▸ **Exercise**
Please print the lines between the one with "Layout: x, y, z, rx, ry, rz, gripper" and the one with "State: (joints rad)", both ends included, exactly as written, with no pictures.
::::::
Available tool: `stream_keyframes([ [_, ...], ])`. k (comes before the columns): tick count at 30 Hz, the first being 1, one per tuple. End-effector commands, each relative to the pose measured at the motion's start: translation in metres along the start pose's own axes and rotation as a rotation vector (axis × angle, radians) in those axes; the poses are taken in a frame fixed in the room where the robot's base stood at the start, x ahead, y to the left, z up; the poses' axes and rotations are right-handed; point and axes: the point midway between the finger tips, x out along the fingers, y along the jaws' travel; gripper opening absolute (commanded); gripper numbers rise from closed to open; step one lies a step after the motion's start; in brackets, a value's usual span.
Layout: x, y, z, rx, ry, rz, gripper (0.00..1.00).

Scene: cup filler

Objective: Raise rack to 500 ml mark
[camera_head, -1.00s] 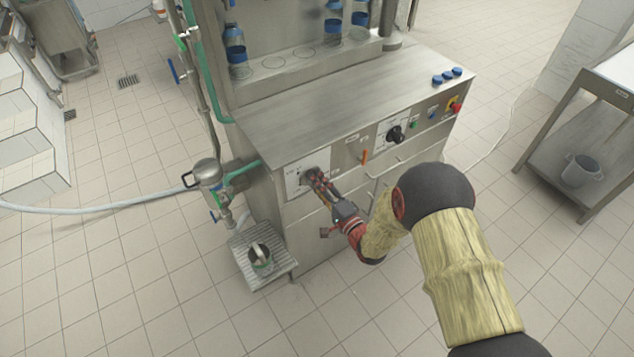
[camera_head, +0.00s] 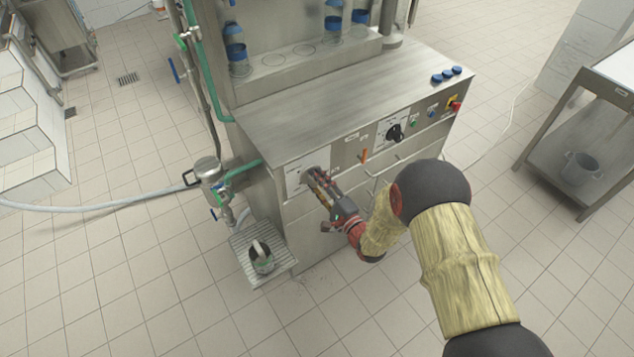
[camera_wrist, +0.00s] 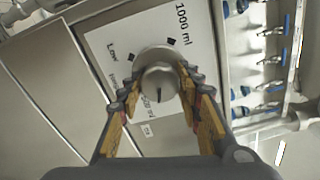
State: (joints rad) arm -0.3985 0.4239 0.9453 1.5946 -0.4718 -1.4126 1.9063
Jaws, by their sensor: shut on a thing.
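A round metal knob (camera_wrist: 160,78) sits on a white scale plate (camera_wrist: 102,42) on the machine's front. The plate reads "Low" at one side and "1000 ml" at another; the "500 ml" print beside the knob is partly covered. My gripper (camera_wrist: 158,84) is shut on the knob, one finger on each side. A dark line shows on the knob's face on the side towards my palm. In the head view my gripper (camera_head: 312,178) reaches the left front panel and hides most of the knob. I cannot tell which part is the rack.
The filling machine (camera_head: 320,100) has bottles with blue bands (camera_head: 237,58) on its upper shelf. A black dial (camera_head: 395,132) and an orange lever (camera_head: 364,155) are right of my gripper.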

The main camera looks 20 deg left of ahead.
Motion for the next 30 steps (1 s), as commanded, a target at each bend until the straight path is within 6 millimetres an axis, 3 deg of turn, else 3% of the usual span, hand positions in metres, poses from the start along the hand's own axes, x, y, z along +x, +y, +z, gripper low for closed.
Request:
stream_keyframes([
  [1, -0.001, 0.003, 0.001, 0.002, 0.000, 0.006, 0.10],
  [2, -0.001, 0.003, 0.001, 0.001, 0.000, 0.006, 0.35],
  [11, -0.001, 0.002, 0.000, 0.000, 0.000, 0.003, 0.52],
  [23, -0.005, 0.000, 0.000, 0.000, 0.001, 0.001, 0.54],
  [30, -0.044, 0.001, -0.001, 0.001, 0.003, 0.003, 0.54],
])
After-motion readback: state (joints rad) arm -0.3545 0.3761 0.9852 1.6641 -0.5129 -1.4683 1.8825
::::::
▸ **Task solution**
Layout: x, y, z, rx, ry, rz, gripper (0.00..1.00).

Scene: cup filler

Objective: Raise rack to 500 ml mark
[camera_head, -1.00s] 
[camera_head, +0.00s] 
[camera_wrist, +0.00s] 
State: (joints rad) arm -0.3985 0.4239 0.9453 1.5946 -0.4718 -1.4126 1.9063

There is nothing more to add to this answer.